# Exercise materials start
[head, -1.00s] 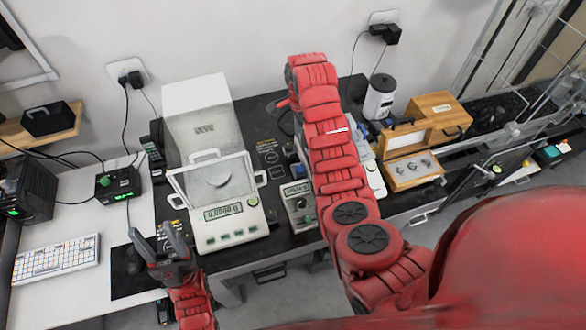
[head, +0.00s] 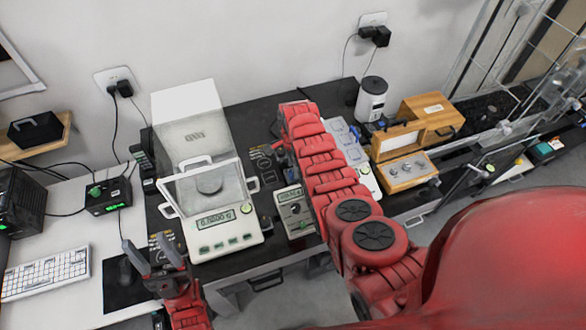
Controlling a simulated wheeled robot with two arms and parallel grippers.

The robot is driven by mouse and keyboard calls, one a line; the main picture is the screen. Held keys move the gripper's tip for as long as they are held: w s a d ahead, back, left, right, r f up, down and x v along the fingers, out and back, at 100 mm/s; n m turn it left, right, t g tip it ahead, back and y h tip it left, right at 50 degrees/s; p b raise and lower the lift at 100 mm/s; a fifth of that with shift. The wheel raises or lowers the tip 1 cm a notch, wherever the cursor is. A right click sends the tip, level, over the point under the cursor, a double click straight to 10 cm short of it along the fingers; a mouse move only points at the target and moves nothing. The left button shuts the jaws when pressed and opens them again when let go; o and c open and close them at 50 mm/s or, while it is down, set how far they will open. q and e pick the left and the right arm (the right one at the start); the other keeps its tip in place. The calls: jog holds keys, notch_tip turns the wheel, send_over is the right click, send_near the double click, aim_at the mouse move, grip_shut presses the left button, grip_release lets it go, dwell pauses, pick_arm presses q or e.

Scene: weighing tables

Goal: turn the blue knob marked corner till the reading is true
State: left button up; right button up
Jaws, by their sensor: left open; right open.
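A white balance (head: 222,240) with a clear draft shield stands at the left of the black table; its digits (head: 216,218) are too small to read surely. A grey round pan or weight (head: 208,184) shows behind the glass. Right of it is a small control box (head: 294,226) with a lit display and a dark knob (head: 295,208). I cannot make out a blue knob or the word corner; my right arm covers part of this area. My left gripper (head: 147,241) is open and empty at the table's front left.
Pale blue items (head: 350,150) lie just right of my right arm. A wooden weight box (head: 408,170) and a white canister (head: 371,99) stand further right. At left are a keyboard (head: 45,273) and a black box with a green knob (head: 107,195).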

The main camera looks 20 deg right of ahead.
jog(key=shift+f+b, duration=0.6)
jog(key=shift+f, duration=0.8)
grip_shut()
# Exercise materials end
# Exercise materials start
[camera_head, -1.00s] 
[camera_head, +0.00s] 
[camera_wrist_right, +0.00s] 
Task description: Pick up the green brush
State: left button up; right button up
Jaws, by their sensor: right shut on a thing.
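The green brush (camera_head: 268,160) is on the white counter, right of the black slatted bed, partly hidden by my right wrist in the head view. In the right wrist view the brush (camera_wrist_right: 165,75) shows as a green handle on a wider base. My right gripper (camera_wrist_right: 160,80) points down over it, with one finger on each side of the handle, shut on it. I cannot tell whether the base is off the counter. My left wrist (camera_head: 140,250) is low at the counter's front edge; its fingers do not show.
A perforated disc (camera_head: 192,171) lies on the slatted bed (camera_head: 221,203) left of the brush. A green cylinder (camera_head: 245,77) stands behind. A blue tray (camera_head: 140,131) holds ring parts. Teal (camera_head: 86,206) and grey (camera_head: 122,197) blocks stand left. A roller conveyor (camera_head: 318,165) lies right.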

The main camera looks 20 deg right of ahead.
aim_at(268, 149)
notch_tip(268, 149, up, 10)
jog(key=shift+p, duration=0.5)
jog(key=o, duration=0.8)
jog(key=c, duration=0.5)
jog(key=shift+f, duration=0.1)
# Exercise materials end
# Exercise materials start
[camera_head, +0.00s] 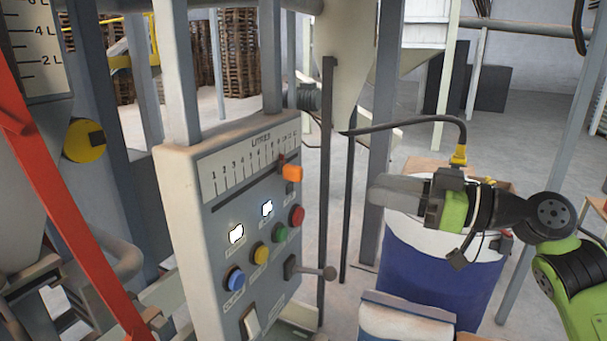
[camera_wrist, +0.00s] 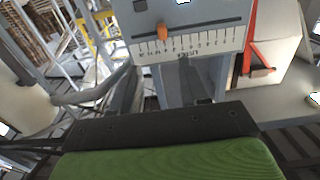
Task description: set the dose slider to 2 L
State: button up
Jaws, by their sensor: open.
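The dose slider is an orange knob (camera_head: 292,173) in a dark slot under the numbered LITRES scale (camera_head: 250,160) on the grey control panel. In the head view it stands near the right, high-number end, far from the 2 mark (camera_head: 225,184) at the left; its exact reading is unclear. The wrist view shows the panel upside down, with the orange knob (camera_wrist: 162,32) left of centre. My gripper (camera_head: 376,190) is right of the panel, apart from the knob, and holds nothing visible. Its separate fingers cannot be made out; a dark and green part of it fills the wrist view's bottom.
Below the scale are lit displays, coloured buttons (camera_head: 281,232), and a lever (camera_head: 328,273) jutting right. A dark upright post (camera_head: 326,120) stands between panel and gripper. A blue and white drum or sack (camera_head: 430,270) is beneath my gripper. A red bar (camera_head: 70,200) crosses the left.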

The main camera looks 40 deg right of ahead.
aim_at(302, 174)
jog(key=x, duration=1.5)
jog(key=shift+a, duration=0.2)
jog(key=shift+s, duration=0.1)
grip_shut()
# Exercise materials end
## What is expected
Give the count of lines holding the word "robot", with no other words.

## The reply
2